PDR: Laboratory 10: Huffman Coding

Go up to the Labs table of contents page

Objective

To become familiar with prefix codes
To implement a useful application using a variety of data structures
To analyze the efficiency of your implementation.

Background

In lecture we discussed Huffman coding and the construction of prefix code trees. We have also covered a variety of data structures this semester: lists, trees, hash tables, and heaps. Several of these may be useful for this lab. In addition, in this lab you are required to think about the underlying representation and efficiency of these structures.

Reading(s):

The Heaps and Huffman slide set are available in the repository, and that covers Huffman compression and decompression.
Code for binary heaps is also available from that slide set: binary_heap.cpp (src), binary_heap.h (src), heap-test.cpp (src). You may use/modify this code if you wish, or implement your own heaps, but you may NOT use the STL priority_queue class (you can use other STL classes -- i.e. non-heap related classes).

Lab Procedure

Pre-lab

The pre-lab is the compression phase of the Huffman coding.
You may NOT use a STL class for the heap (such as priority_queue), but you may use other STL classes (i.e. non-heap related classes).
Implement the Huffman encoding routine discussed in the pre-lab section.
Your program must compile with make!
Your program should only take in one command-line parameter!
Files to download: fileio.cpp (src), and the example files (in the labs/lab10/examples/ directory, or as one examples.zip file)
Files to submit: heap.cpp, heap.h, huffmanenc.cpp, Makefile (you can submit additional .cpp/.h files, if needed, as long as it compiles with make)

In-lab

The in-lab is the decompression phase of the Huffman coding.
Implement the Huffman decoding routine discussed in the in-lab section.
Your program must compile with make!
Your program should only take in one command-line parameter!
Files to download: inlab-skeleton.cpp (src), and your pre-lab files
Files to submit: huffmandec.cpp, Makefile (you can submit additional .cpp/.h files, if needed, as long as it compiles with make)

Post-lab

Complete the post-lab report, as described in the post-lab section.
Ensure that the pre-lab code (compression) and post-lab code (decompression) work properly, as they will be submitted again
Create a new Makefile, as specified below
Files to submit: postlab10.pdf, Makefile, all necessary source code files

Huffman Encoding and Decoding

The basic steps in compression (for the pre-lab) are:

Read the source file and determine the frequencies of the characters in the file.
Store the character frequencies in a heap (priority queue).
Build a tree of prefix codes (a Huffman code) that determines the unique bit codes for each character.
Write the prefix codes to the output file, following the file format above.
Re-read the source file and for each character read, write its prefix code to the output, following the file format described herein.
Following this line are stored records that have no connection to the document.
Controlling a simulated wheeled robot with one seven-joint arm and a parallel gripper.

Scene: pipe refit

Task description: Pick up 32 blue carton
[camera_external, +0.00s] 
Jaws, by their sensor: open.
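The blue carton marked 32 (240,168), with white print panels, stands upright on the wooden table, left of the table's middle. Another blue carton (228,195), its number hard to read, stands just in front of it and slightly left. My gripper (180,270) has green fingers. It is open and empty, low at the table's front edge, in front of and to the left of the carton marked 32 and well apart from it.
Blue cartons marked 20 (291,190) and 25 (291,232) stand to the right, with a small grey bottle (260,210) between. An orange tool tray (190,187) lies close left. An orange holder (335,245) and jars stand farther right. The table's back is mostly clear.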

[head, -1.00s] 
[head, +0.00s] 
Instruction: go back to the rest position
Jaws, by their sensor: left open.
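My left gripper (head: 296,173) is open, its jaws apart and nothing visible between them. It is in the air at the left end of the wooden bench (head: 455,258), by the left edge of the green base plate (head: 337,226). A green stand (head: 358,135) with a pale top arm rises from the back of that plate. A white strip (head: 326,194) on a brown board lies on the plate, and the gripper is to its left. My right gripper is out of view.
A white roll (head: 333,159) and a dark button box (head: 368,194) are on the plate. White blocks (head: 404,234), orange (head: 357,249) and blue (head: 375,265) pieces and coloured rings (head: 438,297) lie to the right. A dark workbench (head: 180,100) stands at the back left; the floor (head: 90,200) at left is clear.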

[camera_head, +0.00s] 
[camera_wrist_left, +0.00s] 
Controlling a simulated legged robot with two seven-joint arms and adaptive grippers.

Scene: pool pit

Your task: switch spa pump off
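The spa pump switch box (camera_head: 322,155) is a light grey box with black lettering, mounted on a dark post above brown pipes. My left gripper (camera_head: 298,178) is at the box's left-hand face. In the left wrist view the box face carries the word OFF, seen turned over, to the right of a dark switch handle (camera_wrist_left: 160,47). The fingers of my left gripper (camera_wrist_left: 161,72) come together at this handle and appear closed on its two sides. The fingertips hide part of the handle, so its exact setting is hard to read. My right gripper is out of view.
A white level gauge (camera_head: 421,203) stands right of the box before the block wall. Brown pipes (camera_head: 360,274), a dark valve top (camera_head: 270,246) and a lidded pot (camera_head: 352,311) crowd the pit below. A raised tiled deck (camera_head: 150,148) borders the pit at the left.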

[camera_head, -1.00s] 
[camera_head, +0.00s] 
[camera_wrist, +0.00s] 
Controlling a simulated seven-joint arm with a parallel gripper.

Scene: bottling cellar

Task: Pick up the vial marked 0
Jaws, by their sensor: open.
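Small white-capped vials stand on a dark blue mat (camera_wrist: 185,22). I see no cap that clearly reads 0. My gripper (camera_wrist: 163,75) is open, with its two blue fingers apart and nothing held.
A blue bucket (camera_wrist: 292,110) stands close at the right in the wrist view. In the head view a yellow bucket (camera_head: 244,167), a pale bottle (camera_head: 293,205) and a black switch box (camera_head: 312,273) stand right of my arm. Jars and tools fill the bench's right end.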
We are also writing additional information to the file (compression ratio and tree cost), as described herein.

The basic steps in decompression (for the in-lab) are:

Read in the prefix code structure from the compressed file. You can NOT assume that you can re-use the tree currently in memory, as we will be testing your in-lab code on files that you have not encoded.
Re-create the Huffman tree from the code structure read in from the file.
Read in one bit at a time from the compressed file and move through the prefix code tree until a leaf node is reached.
Output the character stored at the leaf node.
Repeat the last two steps until the encoded file is finished.

Huffman compression and decompression are both covered in the Heaps and Huffman slide set.

Requirements

Assume that only printable ASCII characters will occur in the source (original, uncompressed) text file. That is, your program should ignore newlines and tabs, but should not ignore spaces -- thus, spaces need to be encoded, just like with other (printable) characters (note, however, that spaces are encoded differently; see the input format for details). Your program should be case-sensitive (count upper-case and lower-case versions of the same letter as different characters). The lecture notes describe which characters are to be encoded.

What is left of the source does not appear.